> **Instructions to follow**:
Leave out the images and repeat the listing below without a single change.

> **Material provided**:
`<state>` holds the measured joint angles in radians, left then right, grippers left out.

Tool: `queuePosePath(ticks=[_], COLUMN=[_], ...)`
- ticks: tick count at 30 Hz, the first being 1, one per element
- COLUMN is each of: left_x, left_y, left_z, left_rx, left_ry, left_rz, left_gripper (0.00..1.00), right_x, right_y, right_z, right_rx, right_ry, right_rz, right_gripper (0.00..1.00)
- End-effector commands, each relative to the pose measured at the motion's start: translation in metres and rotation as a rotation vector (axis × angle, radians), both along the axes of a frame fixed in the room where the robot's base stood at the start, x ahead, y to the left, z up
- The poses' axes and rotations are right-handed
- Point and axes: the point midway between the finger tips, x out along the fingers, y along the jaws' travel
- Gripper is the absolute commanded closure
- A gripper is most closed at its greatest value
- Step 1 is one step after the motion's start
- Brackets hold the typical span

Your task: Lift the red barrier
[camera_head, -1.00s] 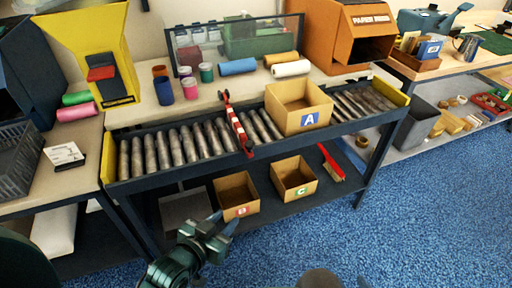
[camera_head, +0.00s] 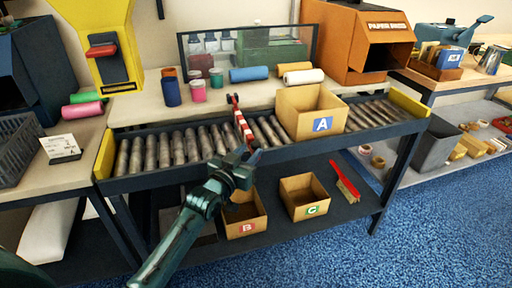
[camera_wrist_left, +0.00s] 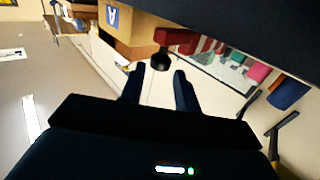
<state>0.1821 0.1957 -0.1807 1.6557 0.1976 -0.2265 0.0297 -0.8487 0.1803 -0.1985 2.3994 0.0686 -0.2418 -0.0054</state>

> **Problem solution**:
`<state>` holds the measured joint angles in radians, left then right, grippers left out.

Tool: `queuePosePath(ticks=[_], COLUMN=[_], ...)`
- ticks: tick count at 30 Hz, the first being 1, one per element
- COLUMN is each of: left_x, left_y, left_z, left_rx, left_ry, left_rz, left_gripper (0.00..1.00), right_x, right_y, right_z, right_rx, right_ry, right_rz, right_gripper (0.00..1.00)
- End-effector commands, each relative to the pose measured at the motion's start: translation in metres and rotation as a rotation vector (axis × angle, radians), both along the axes of a frame fixed in the room where the robot's base stood at the start, x ahead, y to the left, z up
- The poses' axes and rotations are right-handed
- Point and axes: the point midway between the finger tips, x out along the fingers, y along the jaws' travel
- Gripper is the absolute commanded closure
- A gripper is most closed at its greatest value
- Step 1 is one step after the motion's start
- Brackets hold the typical span

Your task: Lift the red barrier
[camera_head, -1.00s] 
[camera_head, +0.00s] 
[camera_wrist_left, +0.00s] 
<state>0.1821 0.1957 -0.1807 1.6557 0.1976 -0.2265 0.0297 -0.8487 0.1803 -0.1985 2.3994 0.0686 -0.2418 -0.0054</state>

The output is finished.